Along with the high dropout rate in public schools here and statewide, housing starts remaining in the $150,000-and-up range have conspired to dampen the pro-business environment Mansfield said is fostered statewide by Gov. Haley Barbour and locally by county supervisors.

Nearly a quarter of workers countywide commute from other counties or parishes, according the U.S. Census figures. Mansfield said just 10 percent of that number could translate into 600 homes if the market was stimulated.

A network of sewer lines reaching far into the county’s rural areas north and south of Vicksburg would eliminate the expense of setting up wastewater treatment systems for employees of property-shopping companies, he said.

Such systems usually cost about $5,000 for the average person to install, depending on property size and soil type. For county taxpayers, Board President Richard George said, laying sewer pipes to cover more than 500 square miles of Warren County outside Vicksburg would be a tremendous undertaking.

“The sheer cost of the project is quite staggering, given other expenses we know we have coming,” George said.

Pipes carrying clean water to and wastewater from homes are generally made of polyvinyl chloride, or PVC. A petroleum by-product, the cost of PVC pipe reached highs up to $3 per linear foot in the months after Hurricane Katrina because of interrupted oil and natural gas supplies. Though recent price checks show decreases, its cost is still subject to changes in energy prices.

Mansfield, 42, was named executive director by county supervisors in September after the departure of five-year director Jim Pilgrim. Mansfield spent six years as a city planner for Vicksburg, playing lead roles in grant-funded projects such as NRoute and the planned Transportation Museum.

More realistic among Mansfield’s stated goals is enhancing relationships the commission has with Kinder Morgan, Entergy, Mississippi Development Authority and the Greater Jackson Alliance — contacts he sees as key to keeping existing business.

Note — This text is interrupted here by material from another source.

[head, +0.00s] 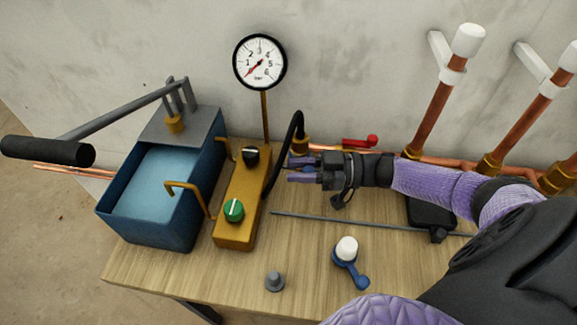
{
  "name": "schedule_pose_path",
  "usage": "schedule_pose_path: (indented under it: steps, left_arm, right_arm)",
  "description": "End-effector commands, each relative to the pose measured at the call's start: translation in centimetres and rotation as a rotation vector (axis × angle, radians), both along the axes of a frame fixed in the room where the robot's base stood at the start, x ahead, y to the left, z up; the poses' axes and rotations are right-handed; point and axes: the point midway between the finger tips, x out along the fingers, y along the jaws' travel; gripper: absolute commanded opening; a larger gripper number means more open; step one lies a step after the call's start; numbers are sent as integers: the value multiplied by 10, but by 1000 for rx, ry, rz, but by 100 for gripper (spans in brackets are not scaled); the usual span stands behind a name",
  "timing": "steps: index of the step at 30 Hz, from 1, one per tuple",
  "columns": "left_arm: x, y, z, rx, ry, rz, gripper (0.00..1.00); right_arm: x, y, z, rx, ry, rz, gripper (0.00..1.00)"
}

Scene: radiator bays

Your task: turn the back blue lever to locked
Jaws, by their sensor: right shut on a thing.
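My right gripper (301,168) reaches in from the right over the back of the bench, beside the brass fitting at the end of the black hose. Its purple fingers are shut on the back blue lever (311,168), of which only a small bit of blue shows between them. The fingers and wrist hide the rest, so its angle cannot be told. A second blue lever (350,262) with a white cap stands at the front of the bench, its handle pointing to the front right. My left gripper is not in view.
A yellow block (235,222) with a green knob (234,210) and a black knob (251,155) stands left, beside a blue water tank (120,218). A pressure gauge (260,62) rises behind. A red lever (361,141) is behind my wrist. A thin rod (340,219) crosses the bench.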

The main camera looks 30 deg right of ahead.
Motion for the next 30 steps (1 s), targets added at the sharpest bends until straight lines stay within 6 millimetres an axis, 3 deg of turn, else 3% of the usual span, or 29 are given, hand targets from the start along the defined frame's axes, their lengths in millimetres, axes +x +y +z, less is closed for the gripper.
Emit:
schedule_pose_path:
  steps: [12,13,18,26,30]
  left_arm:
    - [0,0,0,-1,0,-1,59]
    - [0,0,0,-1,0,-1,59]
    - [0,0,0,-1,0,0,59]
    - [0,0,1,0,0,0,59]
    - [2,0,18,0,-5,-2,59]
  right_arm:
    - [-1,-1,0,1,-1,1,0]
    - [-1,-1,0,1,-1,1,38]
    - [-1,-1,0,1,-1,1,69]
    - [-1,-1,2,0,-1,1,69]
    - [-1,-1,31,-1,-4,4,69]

Marketing is “a real important” aspect of growing business, he said, adding infrastructure improvements such as a new and improved T-dock platform at the Port of Vicksburg must be completed.

This year, Warren County renewed $2.5 million in port improvement bonds to pair with federal and state grants already secured to pay for its replacement. Such a commitment from county supervisors reflects favorably in efforts to market the area to companies shopping for property, he said.

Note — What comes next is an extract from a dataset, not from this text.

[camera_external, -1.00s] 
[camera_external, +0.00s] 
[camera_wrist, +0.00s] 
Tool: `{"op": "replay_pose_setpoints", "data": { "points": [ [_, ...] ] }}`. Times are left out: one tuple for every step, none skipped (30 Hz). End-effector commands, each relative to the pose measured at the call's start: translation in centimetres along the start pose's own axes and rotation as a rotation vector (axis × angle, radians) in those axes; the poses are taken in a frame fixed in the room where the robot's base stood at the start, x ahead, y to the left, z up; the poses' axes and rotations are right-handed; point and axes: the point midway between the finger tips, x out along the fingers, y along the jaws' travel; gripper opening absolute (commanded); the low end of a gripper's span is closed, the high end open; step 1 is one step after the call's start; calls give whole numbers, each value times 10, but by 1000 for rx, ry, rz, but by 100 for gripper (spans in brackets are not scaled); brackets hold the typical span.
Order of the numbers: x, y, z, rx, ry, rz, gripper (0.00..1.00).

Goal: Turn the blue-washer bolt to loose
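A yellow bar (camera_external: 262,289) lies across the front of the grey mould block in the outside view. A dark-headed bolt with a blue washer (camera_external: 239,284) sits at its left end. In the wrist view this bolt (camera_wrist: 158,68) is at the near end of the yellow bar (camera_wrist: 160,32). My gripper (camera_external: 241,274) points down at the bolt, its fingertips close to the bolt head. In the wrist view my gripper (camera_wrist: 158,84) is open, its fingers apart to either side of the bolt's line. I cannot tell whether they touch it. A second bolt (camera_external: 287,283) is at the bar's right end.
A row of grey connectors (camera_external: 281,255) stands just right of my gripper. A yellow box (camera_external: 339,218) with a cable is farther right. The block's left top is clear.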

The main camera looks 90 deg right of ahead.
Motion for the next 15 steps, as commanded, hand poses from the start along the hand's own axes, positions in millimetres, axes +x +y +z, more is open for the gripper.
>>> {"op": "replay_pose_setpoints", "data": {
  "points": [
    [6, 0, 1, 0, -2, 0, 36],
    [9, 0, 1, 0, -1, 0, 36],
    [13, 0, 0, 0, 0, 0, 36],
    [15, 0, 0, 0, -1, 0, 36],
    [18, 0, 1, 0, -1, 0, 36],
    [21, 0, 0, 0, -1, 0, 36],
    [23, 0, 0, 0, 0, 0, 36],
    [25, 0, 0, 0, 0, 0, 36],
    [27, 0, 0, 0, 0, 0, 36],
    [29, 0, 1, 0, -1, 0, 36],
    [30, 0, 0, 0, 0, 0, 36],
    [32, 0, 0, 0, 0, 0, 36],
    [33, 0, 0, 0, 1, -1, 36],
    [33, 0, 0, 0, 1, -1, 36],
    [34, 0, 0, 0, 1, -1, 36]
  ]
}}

While he agreed grant-seeking efforts should be spread countywide — a function under study by supervisors relating to housing programs — tax incentives remain dicey.

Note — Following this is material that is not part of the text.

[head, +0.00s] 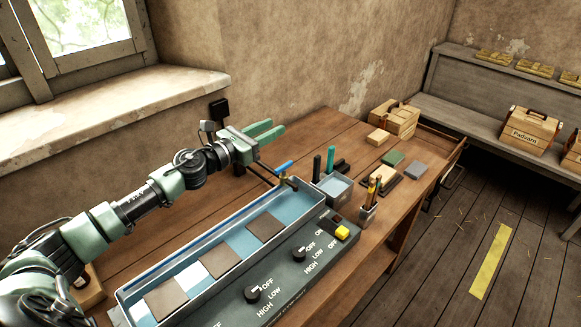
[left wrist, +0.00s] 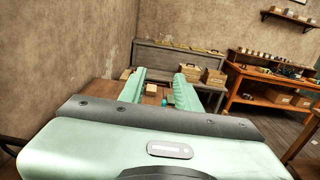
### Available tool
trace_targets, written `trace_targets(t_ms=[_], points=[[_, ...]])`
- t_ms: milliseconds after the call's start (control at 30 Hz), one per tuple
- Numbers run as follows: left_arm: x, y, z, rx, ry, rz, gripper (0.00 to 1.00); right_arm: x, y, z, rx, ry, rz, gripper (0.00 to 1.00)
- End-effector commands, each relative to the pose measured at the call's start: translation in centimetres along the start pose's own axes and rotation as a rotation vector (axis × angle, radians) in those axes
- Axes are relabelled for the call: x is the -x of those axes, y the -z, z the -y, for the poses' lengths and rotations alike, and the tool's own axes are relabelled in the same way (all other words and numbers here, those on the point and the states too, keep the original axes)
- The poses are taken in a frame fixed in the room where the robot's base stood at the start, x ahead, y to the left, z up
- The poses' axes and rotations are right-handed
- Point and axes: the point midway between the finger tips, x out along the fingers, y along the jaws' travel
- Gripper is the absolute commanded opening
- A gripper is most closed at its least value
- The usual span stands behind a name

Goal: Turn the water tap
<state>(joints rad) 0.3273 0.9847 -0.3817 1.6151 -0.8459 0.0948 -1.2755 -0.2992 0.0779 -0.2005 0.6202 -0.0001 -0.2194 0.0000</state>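The water tap (head: 289,182) is a small brass fitting at the far end of the long tray, with a blue lever (head: 283,167) on top. My left gripper (head: 268,131) is above and behind the tap in the head view, apart from it. Its two green fingers are spread with nothing between them. The left wrist view also shows this gripper (left wrist: 158,78) open and pointing across the table. I cannot make out the tap in that view. My right gripper is in neither view.
The long blue-grey tray (head: 130,292) holds brown and pale plates. A control panel with knobs (head: 252,294) runs along its front. A small water container (head: 335,188) and a tool holder (head: 367,214) stand right of the tap. A wooden box (head: 396,117) is farther back.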

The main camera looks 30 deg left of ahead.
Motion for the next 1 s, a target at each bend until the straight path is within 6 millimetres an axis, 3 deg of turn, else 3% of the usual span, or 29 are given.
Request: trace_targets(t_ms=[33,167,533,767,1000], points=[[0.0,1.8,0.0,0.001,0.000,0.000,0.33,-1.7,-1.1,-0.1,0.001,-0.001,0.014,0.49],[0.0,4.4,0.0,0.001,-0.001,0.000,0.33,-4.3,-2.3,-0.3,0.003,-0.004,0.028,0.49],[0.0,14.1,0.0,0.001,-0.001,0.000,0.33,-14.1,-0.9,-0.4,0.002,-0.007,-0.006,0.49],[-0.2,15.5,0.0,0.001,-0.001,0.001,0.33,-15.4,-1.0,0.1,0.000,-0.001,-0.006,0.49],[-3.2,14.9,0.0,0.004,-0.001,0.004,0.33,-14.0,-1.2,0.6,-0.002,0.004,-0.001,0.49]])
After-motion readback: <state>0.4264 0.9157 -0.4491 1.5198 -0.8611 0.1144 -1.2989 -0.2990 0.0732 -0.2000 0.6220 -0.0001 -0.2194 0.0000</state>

“They are a valuable tool,” Mansfield said, adding Warren County’s participation in the Vicksburg/Jackson Foreign-Trade Zone Inc. remains a plus.

Tax breaks were an issue last year, as Warren County was one of more than a dozen locations considered for a rail car plant planned by Canadian boxcar maker National Steel Car Ltd. — recruited under the code name Project Tiger.

In a July announcement, the company chose to locate a $200 million plant and 1,800 jobs in Colbert County, Ala., after an extensive recruitment effort that included its local legislative delegation and Gov. Bob Riley. State and local incentives for the company totaled about $140 million, including sales tax hikes to be set aside for economic development in the region, part of the Muscle Shoals metro area.

In published reports this week, Gov. Riley said he was working with northwest Alabama’s congressional delegation to have Colbert County included in the Katrina-inspired Gulf Opportunity Zone to supplement state financing for the plant.

A site between U.S. 61 North and the Yazoo River was sought by company officials when visiting Warren County. Efforts were scuttled because of flood elevation issues at the site and lack of consensus among county supervisors on such inducements as free port warehousing and inventory tax exemptions.